We can take for example or current Fighter/Wizard Kardan:
- As a multi-class he has a permanent 5% penalty. If he chooses to wear his leather armor that's an additional 5%, for a total of 10% on a regular basis. Not too extreme but there is that chance. Now lets take it to the extreme. You have been on the run for days, chased by tenacious hellhounds (+5%) and haven't had a moments peace or rest for the last day and a half (+5% for lack of study and +2% for lack of rest). So in this dire circumstance (Which should be quite rare actually) Kardan would have a total penalty to casting of 22% Backfire. So a roll of 23 or higher on the Penalty check is safe while 22 and below means I will consult my chart and decide on the outcome. Now like I said, this is an extremely rare situation, but it is possible and it gives you an idea.
-Sorcerers, Clerics, Druids, and Hybrids are not subject to these rules, with the exception of the stress and rest rule or if your deity grants you arcane powers. Multi-classes of these types will not suffer the permanent penalty.

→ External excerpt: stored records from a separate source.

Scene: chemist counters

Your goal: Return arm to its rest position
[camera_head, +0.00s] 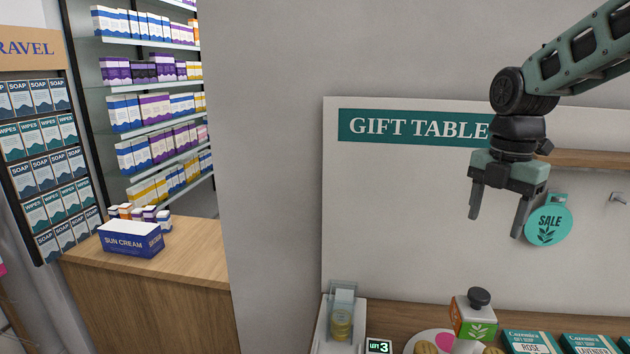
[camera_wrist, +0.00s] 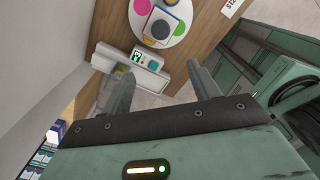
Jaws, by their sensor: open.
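My gripper (camera_head: 498,214) hangs from my arm at the upper right of the head view, fingers pointing down and apart. It is open with nothing between the fingers. It is in the air in front of the white gift table board, above the table. In the wrist view my gripper (camera_wrist: 163,92) shows its two fingers spread, with the floor and the table's edge beyond them.
A round SALE sign (camera_head: 549,226) hangs close behind the gripper. A wooden counter (camera_head: 150,290) stands left.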

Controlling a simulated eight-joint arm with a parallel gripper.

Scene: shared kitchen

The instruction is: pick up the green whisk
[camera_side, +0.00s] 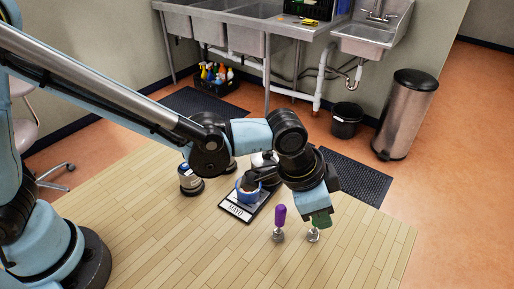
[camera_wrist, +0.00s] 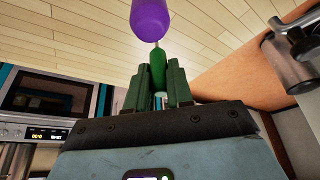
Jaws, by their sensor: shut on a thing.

-What this does, I hope, is make the game a bit more interesting as well as add a bit more challenge in certain areas. It also helps to make a Caster more responsible and give them some great role-playing opportunities, as in a sense by the example above. The Caster has to decide to weigh the outcome of his parties safety versus his ability to cast spells at that point in time.
CRITICAL FUMBLES:
As with the magic rules I have a chart that I will refer to when the situation arises. By the way I run it, Critical Fumbles don't always result in a dropped or broken weapon, although they are options. In this system you still have the chance to score a hit as normal, but you also have the chance to injure a party member if you are clumsy enough to lose your grip on your weapon. There are a few others options such as nothing happens at all, but you'll just have to wait and see about their outcomes.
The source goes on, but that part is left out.